Recorded robot episodes:

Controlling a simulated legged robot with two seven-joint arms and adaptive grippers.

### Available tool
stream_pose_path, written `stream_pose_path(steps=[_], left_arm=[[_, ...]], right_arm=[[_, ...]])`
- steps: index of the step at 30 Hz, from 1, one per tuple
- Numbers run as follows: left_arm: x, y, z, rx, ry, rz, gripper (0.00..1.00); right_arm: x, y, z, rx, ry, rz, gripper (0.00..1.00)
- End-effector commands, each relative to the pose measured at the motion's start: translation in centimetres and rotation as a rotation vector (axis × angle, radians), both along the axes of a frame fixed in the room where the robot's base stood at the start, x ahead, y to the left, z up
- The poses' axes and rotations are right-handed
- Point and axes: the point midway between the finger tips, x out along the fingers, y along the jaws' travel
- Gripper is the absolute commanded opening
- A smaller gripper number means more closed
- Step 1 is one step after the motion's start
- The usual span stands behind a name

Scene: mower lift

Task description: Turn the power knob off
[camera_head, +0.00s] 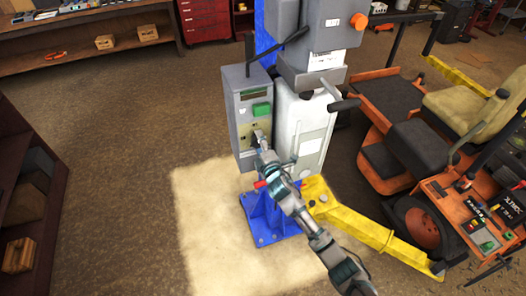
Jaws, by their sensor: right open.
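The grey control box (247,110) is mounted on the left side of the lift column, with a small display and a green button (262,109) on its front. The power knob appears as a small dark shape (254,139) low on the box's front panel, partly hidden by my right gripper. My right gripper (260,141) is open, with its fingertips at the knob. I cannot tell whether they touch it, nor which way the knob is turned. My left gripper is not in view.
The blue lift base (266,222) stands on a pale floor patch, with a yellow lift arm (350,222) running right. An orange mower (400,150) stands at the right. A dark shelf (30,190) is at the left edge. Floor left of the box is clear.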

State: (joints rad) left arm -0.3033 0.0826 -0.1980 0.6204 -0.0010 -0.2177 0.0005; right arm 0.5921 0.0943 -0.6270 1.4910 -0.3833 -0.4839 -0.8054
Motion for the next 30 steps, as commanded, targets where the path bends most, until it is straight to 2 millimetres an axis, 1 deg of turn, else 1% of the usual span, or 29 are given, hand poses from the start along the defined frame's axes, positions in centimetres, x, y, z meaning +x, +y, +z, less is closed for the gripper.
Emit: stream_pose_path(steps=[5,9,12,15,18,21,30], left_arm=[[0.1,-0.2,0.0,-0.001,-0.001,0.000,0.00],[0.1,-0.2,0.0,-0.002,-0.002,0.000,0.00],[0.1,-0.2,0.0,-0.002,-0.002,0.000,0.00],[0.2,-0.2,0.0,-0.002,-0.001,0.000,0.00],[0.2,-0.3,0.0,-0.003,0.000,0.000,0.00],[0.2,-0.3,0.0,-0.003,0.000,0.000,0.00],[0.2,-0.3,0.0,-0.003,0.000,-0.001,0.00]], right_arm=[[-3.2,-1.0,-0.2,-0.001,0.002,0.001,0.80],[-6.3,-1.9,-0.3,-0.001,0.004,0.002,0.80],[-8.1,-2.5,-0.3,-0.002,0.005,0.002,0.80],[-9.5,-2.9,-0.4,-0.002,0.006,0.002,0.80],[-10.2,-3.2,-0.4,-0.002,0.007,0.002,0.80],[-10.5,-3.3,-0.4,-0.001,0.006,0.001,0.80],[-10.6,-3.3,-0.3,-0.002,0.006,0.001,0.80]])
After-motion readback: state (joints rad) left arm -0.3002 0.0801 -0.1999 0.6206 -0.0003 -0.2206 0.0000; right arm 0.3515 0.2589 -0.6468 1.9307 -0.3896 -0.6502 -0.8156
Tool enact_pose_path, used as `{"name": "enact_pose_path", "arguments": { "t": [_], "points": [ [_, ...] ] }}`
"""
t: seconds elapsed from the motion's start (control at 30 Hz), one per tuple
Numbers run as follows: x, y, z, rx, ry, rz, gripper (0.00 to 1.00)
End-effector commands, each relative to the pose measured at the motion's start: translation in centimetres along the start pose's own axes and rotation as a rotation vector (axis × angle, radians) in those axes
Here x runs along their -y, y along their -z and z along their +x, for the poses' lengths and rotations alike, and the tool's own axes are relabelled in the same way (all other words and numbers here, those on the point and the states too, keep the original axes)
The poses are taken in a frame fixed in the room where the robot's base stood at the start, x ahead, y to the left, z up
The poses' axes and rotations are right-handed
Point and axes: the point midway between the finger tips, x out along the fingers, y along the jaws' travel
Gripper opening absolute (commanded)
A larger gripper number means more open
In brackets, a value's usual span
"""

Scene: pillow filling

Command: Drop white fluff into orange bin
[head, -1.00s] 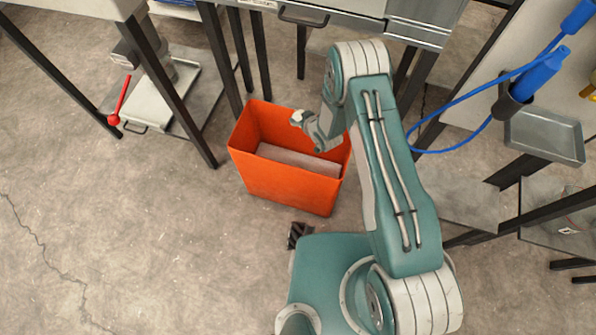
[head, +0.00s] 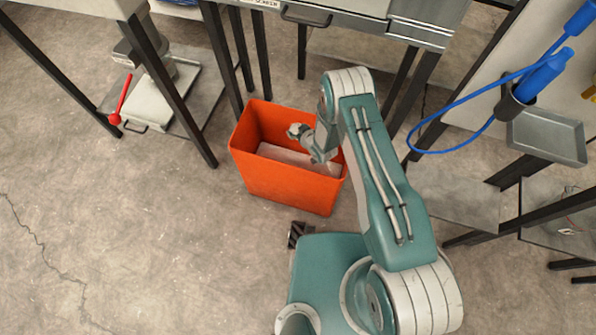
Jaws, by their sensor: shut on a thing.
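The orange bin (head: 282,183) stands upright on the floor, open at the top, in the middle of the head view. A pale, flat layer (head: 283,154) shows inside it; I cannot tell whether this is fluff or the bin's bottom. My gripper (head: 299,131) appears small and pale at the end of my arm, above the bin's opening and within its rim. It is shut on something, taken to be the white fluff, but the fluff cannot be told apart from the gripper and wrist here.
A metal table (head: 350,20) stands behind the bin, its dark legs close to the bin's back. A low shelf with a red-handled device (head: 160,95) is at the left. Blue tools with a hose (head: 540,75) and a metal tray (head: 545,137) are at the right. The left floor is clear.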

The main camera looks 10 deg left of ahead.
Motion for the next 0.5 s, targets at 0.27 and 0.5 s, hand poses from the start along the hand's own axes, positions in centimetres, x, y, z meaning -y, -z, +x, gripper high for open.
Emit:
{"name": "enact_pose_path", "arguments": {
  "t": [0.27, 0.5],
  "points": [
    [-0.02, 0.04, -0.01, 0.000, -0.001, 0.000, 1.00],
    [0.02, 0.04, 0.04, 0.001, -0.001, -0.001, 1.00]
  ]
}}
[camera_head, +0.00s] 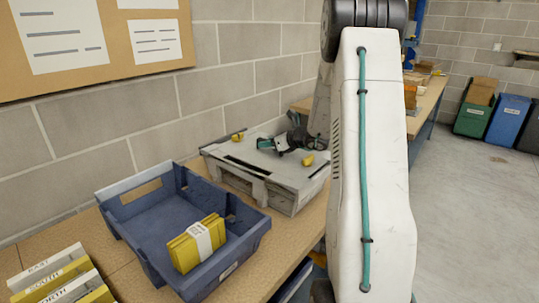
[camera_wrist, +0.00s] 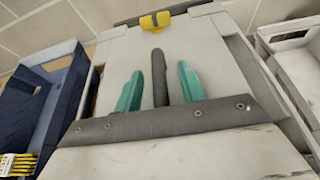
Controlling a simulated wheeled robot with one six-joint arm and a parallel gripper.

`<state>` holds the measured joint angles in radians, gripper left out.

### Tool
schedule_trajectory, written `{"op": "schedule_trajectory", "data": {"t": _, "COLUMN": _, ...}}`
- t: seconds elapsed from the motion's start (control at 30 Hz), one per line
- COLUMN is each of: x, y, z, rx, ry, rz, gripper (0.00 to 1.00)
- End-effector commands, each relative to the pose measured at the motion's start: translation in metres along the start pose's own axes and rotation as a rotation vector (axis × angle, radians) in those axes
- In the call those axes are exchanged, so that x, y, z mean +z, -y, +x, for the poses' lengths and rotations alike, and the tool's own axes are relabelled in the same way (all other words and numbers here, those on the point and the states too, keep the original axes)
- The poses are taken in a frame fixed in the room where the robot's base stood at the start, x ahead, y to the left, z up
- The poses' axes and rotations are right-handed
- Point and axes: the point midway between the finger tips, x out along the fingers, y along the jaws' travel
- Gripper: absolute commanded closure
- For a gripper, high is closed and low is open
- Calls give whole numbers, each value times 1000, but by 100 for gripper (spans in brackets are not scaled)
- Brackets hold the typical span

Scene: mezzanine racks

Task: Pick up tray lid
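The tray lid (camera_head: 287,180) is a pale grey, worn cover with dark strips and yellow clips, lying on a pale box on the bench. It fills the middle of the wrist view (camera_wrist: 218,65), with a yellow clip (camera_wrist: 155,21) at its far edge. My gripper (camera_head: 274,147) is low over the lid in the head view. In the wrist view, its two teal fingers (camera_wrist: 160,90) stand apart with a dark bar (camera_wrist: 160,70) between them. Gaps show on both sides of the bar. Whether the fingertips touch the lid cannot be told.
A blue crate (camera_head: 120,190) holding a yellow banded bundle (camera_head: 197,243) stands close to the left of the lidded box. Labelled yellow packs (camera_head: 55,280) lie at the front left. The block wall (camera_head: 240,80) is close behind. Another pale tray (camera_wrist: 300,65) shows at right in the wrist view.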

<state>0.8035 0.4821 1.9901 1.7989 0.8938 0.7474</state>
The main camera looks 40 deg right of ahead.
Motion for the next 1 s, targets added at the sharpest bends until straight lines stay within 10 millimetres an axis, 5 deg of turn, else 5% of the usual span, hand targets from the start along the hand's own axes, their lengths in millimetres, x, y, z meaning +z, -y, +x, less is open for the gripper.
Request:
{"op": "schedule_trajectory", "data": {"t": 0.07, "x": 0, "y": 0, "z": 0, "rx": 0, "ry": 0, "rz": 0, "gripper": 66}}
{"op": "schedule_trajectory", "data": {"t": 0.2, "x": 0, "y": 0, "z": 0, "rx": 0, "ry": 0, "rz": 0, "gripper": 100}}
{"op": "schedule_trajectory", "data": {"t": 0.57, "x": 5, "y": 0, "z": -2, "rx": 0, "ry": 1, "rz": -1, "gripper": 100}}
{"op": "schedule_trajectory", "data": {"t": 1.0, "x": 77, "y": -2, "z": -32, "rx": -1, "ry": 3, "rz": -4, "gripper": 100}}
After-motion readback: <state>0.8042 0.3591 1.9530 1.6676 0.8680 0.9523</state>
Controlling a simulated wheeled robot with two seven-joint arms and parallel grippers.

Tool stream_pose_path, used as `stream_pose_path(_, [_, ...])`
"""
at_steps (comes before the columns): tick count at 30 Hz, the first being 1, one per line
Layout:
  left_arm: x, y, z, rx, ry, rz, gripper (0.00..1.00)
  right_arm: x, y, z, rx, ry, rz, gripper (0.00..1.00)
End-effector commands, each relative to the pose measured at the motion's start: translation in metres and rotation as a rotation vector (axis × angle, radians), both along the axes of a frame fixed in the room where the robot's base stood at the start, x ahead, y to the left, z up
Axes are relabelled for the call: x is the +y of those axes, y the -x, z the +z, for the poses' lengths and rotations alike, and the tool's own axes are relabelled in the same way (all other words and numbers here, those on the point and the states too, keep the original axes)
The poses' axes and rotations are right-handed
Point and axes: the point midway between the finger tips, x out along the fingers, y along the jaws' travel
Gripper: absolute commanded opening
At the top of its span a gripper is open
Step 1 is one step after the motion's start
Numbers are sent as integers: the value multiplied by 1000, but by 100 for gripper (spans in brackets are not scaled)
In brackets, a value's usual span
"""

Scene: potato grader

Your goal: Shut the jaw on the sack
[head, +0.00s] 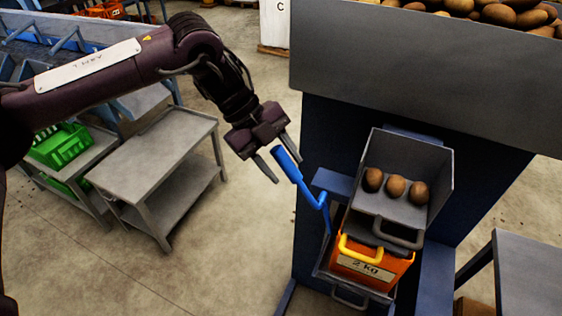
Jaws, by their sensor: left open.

## TASK TO COMPLETE
The first line to be transcribed is the one containing "- COLUMN is", and the last is the one containing "- For a gripper, high". Transcribe exactly those lines and nothing else.

## EXERCISE RESPONSE
- COLUMN is each of: x, y, z, rx, ry, rz, gripper (0.00 to 1.00)
- End-effector commands, each relative to the pose measured at the motion's start: translation in metres along the start pose's own axes and rotation as a rotation vector (axis × angle, radians) in those axes
- In the call those axes are exchanged, so that x, y, z mean +z, -y, +x, for the poses' lengths and rotations alike, and the tool's own axes are relabelled in the same way (all other words and numbers here, those on the point and the states too, keep the original axes)
- The poses are taken in a frame fixed in the room where the robot's base stood at the start, x ahead, y to the left, z up
- The poses' axes and rotations are right-handed
- Point and axes: the point midway between the finger tips, x out along the fingers, y along the jaws' travel
- Gripper: absolute commanded closure
- For a gripper, high is closed and low is open

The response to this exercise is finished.